▶ BRIEF:
In the listing below, find the line that contains "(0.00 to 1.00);" and the line that contains "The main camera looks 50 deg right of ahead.". Quote both and every line between them, exactly, and nothing more.

───── EXERCISE DATA ─────

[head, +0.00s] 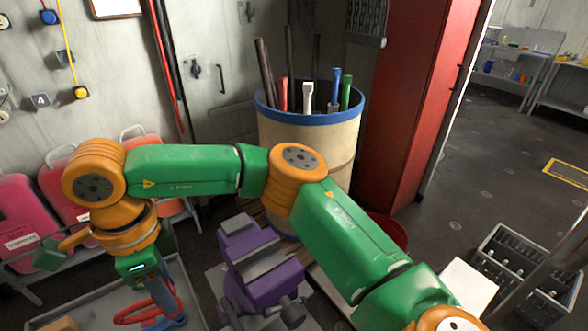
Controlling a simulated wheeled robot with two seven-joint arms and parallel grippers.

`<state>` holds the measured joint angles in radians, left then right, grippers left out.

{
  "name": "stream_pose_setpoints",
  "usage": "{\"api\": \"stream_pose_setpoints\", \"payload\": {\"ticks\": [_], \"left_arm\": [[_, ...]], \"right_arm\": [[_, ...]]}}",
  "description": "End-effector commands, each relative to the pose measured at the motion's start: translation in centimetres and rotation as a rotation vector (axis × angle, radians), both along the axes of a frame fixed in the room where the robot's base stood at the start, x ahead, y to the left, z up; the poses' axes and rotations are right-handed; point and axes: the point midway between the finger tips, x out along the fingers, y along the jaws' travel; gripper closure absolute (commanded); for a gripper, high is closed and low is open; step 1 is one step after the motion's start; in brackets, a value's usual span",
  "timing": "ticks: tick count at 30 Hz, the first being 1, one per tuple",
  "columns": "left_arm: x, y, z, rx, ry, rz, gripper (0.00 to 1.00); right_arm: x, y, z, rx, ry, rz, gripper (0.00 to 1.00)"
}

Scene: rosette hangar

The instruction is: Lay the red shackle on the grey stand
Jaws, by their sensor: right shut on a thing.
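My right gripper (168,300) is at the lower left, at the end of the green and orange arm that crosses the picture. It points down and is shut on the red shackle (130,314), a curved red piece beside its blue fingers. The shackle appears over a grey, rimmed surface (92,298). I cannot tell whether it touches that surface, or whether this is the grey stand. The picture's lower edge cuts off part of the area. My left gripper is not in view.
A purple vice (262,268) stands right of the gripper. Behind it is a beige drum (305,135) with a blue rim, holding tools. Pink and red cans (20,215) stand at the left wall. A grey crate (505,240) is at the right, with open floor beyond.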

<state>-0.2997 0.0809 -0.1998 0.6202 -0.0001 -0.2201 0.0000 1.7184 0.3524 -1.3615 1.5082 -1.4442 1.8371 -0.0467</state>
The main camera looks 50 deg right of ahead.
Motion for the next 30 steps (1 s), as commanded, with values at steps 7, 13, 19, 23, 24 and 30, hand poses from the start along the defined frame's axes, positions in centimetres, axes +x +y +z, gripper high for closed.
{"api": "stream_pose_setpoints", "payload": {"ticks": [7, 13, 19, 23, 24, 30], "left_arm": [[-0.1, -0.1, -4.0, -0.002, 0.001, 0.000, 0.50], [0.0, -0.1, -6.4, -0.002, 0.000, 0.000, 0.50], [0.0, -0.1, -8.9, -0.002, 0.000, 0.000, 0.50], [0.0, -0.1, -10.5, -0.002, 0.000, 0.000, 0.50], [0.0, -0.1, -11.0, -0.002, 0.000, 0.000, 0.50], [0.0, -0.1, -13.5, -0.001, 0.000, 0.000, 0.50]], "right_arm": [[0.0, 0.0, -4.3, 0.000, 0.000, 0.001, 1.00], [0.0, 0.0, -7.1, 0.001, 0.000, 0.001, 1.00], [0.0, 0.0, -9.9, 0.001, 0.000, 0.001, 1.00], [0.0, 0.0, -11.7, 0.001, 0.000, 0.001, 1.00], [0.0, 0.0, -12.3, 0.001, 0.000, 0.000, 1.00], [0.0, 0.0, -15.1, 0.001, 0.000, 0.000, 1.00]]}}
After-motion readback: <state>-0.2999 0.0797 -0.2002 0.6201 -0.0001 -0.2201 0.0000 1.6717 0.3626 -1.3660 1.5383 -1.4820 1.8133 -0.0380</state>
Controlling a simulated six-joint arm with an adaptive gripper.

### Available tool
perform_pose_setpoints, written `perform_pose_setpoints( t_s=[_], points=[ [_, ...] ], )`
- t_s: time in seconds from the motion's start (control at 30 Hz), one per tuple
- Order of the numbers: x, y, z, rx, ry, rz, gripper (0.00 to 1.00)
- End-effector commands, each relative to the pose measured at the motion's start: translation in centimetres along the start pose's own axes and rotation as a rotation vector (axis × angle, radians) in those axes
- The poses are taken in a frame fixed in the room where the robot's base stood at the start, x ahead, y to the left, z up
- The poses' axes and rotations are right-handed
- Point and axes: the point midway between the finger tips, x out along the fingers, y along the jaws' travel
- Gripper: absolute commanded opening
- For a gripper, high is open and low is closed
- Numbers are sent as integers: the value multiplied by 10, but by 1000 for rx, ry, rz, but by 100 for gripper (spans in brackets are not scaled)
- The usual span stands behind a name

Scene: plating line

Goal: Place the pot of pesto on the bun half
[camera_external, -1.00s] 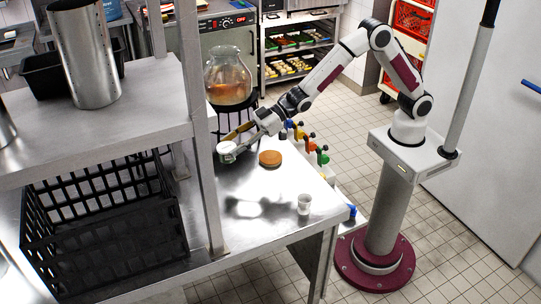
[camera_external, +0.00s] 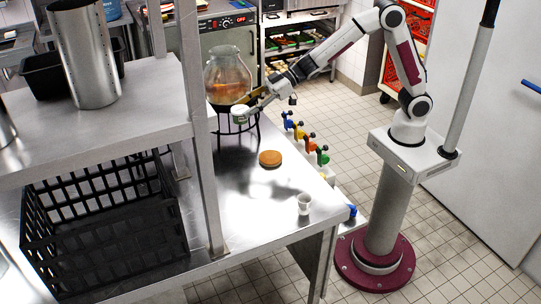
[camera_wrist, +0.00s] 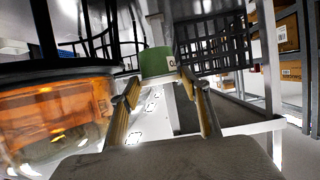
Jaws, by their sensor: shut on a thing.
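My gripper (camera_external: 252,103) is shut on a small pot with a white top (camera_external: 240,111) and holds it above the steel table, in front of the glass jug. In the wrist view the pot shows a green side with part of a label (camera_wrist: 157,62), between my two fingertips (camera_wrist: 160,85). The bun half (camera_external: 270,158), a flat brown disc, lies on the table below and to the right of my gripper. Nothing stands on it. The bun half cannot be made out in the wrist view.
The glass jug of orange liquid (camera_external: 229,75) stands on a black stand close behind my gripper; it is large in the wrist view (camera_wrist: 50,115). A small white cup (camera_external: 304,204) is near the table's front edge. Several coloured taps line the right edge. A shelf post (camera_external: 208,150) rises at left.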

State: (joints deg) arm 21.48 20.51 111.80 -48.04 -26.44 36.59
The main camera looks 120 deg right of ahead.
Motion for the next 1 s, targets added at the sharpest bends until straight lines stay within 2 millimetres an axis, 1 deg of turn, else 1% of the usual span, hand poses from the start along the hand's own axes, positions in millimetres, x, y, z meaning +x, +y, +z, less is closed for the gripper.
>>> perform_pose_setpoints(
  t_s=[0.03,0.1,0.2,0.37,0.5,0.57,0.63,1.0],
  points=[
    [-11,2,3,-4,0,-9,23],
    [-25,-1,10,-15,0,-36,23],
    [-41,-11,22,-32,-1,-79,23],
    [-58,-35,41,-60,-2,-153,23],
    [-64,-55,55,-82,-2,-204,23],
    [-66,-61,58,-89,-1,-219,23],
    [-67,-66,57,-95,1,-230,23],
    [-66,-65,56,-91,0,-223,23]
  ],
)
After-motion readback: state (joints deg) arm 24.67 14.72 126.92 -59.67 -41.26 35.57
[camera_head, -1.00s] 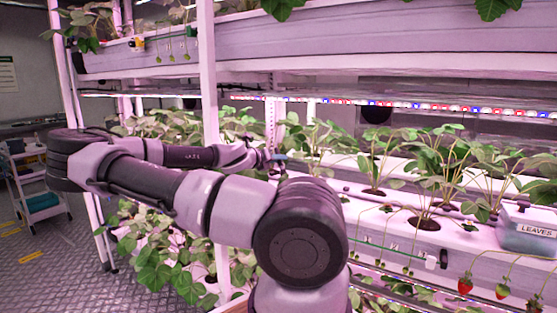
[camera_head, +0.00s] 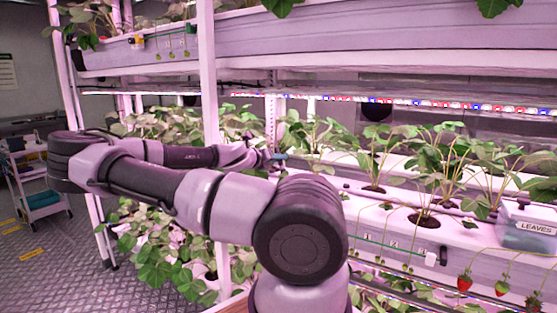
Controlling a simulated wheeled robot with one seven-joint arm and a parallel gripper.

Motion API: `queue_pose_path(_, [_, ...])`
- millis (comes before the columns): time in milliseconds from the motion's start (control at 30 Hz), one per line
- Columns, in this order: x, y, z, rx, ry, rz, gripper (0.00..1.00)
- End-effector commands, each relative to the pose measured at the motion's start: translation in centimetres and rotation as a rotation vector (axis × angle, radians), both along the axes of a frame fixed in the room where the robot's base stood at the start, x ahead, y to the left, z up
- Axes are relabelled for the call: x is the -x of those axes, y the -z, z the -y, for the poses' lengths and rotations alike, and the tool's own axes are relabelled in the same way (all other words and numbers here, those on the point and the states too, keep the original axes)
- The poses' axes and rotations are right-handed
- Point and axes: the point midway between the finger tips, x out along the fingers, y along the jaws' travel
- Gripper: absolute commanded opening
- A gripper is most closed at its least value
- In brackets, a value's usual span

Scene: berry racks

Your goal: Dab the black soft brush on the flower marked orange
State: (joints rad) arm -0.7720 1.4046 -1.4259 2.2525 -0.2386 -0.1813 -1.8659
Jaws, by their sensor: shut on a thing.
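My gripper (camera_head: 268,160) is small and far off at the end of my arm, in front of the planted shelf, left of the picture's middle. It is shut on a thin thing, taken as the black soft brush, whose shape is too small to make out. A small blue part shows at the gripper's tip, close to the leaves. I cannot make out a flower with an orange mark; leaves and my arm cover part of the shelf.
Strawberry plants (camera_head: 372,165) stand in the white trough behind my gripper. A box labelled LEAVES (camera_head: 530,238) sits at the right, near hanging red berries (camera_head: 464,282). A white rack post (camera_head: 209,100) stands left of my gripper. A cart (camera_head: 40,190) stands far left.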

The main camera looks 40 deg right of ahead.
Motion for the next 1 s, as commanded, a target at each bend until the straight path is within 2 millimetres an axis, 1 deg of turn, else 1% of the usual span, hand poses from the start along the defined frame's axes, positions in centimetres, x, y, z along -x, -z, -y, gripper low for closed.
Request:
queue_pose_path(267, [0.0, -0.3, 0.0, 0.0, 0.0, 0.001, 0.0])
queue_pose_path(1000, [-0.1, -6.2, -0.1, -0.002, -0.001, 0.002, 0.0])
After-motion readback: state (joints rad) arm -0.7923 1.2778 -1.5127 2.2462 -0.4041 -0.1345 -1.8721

─────

▶ COMPLETED EXERCISE:
  "columns": "left_arm: x, y, z, rx, ry, rz, gripper (0.00 to 1.00); right_arm: x, y, z, rx, ry, rz, gripper (0.00 to 1.00)"
}

Scene: rosette hangar

The instruction is: Lay the red shackle on the grey stand
Jaws, by their sensor: right shut on a thing.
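My right gripper (168,300) is at the lower left, at the end of the green and orange arm that crosses the picture. It points down and is shut on the red shackle (130,314), a curved red piece beside its blue fingers. The shackle appears over a grey, rimmed surface (92,298). I cannot tell whether it touches that surface, or whether this is the grey stand. The picture's lower edge cuts off part of the area. My left gripper is not in view.
A purple vice (262,268) stands right of the gripper. Behind it is a beige drum (305,135) with a blue rim, holding tools. Pink and red cans (20,215) stand at the left wall. A grey crate (505,240) is at the right, with open floor beyond.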

<state>-0.2997 0.0809 -0.1998 0.6202 -0.0001 -0.2201 0.0000 1.7184 0.3524 -1.3615 1.5082 -1.4442 1.8371 -0.0467</state>
The main camera looks 50 deg right of ahead.

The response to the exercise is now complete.